Output every entry exactly as written, but omit the pictures.
** begin **
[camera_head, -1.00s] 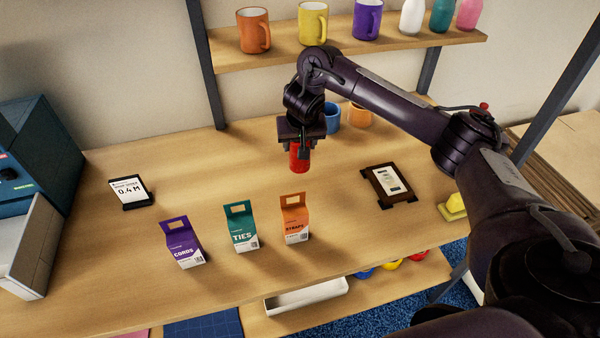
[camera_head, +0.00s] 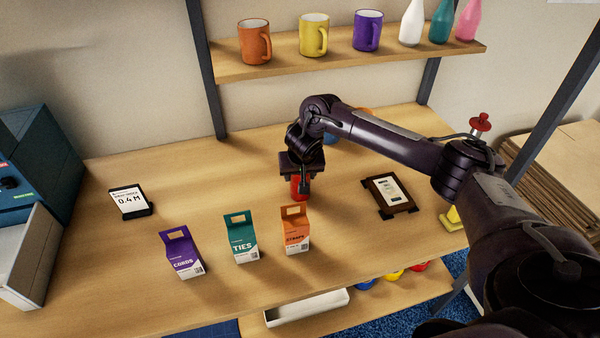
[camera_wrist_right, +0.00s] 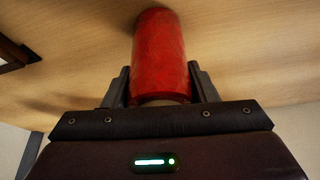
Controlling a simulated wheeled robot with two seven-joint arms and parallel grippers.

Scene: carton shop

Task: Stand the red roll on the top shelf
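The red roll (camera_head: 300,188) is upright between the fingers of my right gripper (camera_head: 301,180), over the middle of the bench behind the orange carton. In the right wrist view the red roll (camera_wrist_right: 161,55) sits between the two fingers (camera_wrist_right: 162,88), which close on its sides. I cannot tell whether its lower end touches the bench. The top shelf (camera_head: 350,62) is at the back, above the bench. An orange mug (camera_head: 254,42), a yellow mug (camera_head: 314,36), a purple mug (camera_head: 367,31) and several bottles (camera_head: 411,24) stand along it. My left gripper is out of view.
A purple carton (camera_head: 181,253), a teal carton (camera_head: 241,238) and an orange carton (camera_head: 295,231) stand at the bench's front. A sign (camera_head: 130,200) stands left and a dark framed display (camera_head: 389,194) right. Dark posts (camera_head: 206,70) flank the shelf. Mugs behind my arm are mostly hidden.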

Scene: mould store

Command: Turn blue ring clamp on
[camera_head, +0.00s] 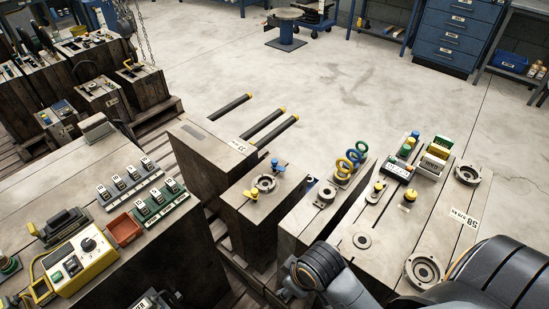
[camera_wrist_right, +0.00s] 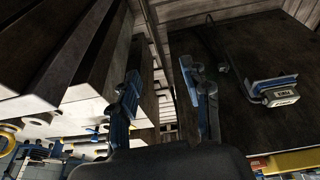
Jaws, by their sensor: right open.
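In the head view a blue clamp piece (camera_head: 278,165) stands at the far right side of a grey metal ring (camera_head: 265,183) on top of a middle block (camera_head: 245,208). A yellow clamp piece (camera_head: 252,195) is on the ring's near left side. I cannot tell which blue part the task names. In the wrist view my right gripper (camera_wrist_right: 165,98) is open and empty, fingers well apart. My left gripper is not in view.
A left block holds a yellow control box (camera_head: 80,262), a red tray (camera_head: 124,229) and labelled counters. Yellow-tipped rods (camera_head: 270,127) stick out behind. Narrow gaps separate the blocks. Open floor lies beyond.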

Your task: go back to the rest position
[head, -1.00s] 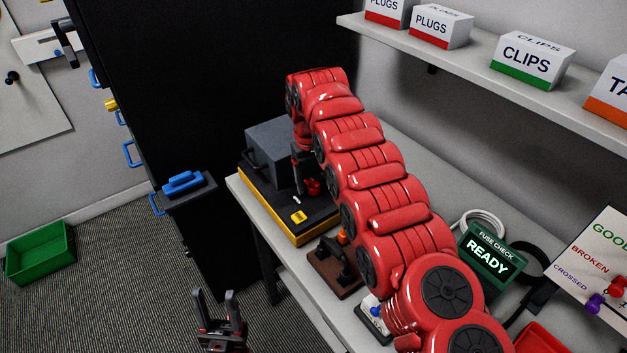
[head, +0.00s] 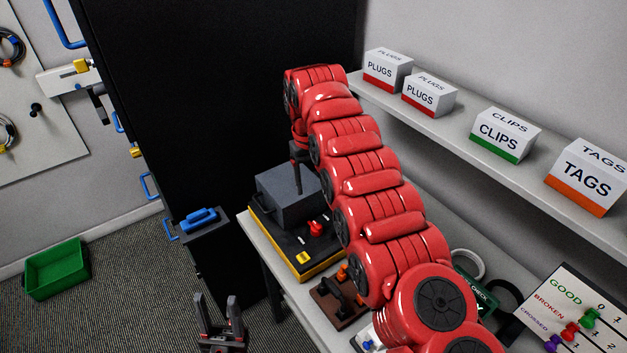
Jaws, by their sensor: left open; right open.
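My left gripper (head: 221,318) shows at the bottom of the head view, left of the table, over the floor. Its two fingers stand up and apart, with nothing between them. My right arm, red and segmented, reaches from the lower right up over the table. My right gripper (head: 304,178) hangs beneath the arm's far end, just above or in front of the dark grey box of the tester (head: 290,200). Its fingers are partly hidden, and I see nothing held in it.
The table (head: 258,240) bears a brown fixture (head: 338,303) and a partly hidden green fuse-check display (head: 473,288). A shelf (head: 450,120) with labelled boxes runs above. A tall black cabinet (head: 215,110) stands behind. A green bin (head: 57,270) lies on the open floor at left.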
** end **
■ ANSWER TO THE TASK ■
[camera_head, -1.00s] 
[camera_head, +0.00s] 
[camera_wrist_right, +0.00s] 
Controlling a simulated wheeled robot with two seven-joint arms and parallel grippers.

Scene: carton shop

Task: Stand the red roll on the top shelf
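The red roll (camera_head: 300,188) is upright between the fingers of my right gripper (camera_head: 301,180), over the middle of the bench behind the orange carton. In the right wrist view the red roll (camera_wrist_right: 161,55) sits between the two fingers (camera_wrist_right: 162,88), which close on its sides. I cannot tell whether its lower end touches the bench. The top shelf (camera_head: 350,62) is at the back, above the bench. An orange mug (camera_head: 254,42), a yellow mug (camera_head: 314,36), a purple mug (camera_head: 367,31) and several bottles (camera_head: 411,24) stand along it. My left gripper is out of view.
A purple carton (camera_head: 181,253), a teal carton (camera_head: 241,238) and an orange carton (camera_head: 295,231) stand at the bench's front. A sign (camera_head: 130,200) stands left and a dark framed display (camera_head: 389,194) right. Dark posts (camera_head: 206,70) flank the shelf. Mugs behind my arm are mostly hidden.

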Scene: mould store

Command: Turn blue ring clamp on
[camera_head, +0.00s] 
[camera_wrist_right, +0.00s] 
Jaws, by their sensor: right open.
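In the head view a blue clamp piece (camera_head: 278,165) stands at the far right side of a grey metal ring (camera_head: 265,183) on top of a middle block (camera_head: 245,208). A yellow clamp piece (camera_head: 252,195) is on the ring's near left side. I cannot tell which blue part the task names. In the wrist view my right gripper (camera_wrist_right: 165,98) is open and empty, fingers well apart. My left gripper is not in view.
A left block holds a yellow control box (camera_head: 80,262), a red tray (camera_head: 124,229) and labelled counters. Yellow-tipped rods (camera_head: 270,127) stick out behind. Narrow gaps separate the blocks. Open floor lies beyond.

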Your task: go back to the rest position
[head, -1.00s] 
[head, +0.00s] 
Jaws, by their sensor: left open; right open.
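My left gripper (head: 221,318) shows at the bottom of the head view, left of the table, over the floor. Its two fingers stand up and apart, with nothing between them. My right arm, red and segmented, reaches from the lower right up over the table. My right gripper (head: 304,178) hangs beneath the arm's far end, just above or in front of the dark grey box of the tester (head: 290,200). Its fingers are partly hidden, and I see nothing held in it.
The table (head: 258,240) bears a brown fixture (head: 338,303) and a partly hidden green fuse-check display (head: 473,288). A shelf (head: 450,120) with labelled boxes runs above. A tall black cabinet (head: 215,110) stands behind. A green bin (head: 57,270) lies on the open floor at left.

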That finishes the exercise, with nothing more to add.